◆ Directive: Can you copy out the data exactly? Leave the images out.

◆ Data extract:
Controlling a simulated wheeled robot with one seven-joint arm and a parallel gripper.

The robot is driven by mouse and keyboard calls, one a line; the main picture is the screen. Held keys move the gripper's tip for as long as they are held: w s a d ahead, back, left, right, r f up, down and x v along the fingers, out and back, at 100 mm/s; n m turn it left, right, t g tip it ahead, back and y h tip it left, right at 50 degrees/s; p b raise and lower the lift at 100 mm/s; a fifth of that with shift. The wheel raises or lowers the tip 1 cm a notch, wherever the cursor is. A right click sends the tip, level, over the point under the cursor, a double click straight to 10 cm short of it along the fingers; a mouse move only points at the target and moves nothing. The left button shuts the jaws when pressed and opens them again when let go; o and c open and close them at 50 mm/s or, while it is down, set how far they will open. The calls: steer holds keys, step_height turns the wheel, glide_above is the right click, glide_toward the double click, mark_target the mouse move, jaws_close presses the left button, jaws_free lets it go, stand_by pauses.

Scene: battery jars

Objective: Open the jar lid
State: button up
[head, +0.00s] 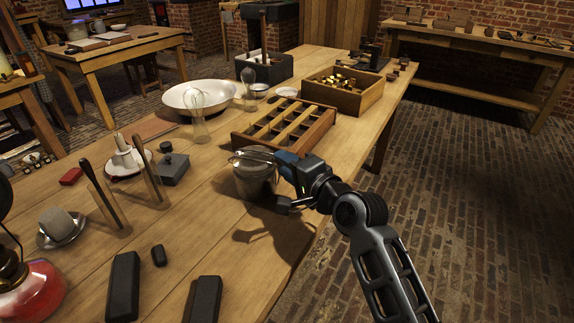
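A squat grey jar (255,183) stands upright on the wooden table near its right side, in front of the divided wooden tray. My gripper (241,156) reaches in from the right, with its fingers lying over the top of the jar. The fingers and the jar's top overlap in this view, so I cannot tell whether they touch, whether a lid is between them, or how far apart they are. The lid cannot be made out separately from the jar.
A divided wooden tray (326,126) and a wooden box of brass pieces (374,96) stand behind the jar. A white bowl (182,106), glass pieces and a small dark box (172,177) are to the left. Black blocks (124,284) lie in front. Bare tabletop lies around the jar's front.

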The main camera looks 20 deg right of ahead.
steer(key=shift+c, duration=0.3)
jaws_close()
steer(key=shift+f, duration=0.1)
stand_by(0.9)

◆ Output:
Controlling a simulated wheeled robot with one seven-joint arm and a parallel gripper.

The robot is driven by mouse and keyboard calls, one a line; the main picture is the screen. Held keys move the gripper's tip for as long as they are held: w s a d ahead, back, left, right, r f up, down and x v along the fingers, out and back, at 100 mm/s; n m turn it left, right, t g tip it ahead, back and y h tip it left, right at 50 degrees/s; p b raise and lower the lift at 100 mm/s; a fifth of that with shift. The wheel raises or lowers the tip 1 cm a notch, wherever the cursor is. A right click sends the tip, level, over the point under the cursor, a double click straight to 10 cm short of it along the fingers; a mouse move only points at the target and moves nothing. The left button shuts the jaws when pressed and opens them again when let go; o and c open and close them at 50 mm/s or, while it is down, set how far they will open. The calls: steer holds keys, step_height turns the wheel, glide_above is the right click, glide_toward the double click, mark_target the mouse move, jaws_close presses the left button, jaws_free lets it go, stand_by pauses.

Scene: battery jars

Objective: Open the jar lid
State: button up
[head, +0.00s] 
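A squat grey jar (255,183) stands upright on the wooden table near its right side, in front of the divided wooden tray. My gripper (241,156) reaches in from the right, with its fingers lying over the top of the jar. The fingers and the jar's top overlap in this view, so I cannot tell whether they touch, whether a lid is between them, or how far apart they are. The lid cannot be made out separately from the jar.
A divided wooden tray (326,126) and a wooden box of brass pieces (374,96) stand behind the jar. A white bowl (182,106), glass pieces and a small dark box (172,177) are to the left. Black blocks (124,284) lie in front. Bare tabletop lies around the jar's front.

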The main camera looks 20 deg right of ahead.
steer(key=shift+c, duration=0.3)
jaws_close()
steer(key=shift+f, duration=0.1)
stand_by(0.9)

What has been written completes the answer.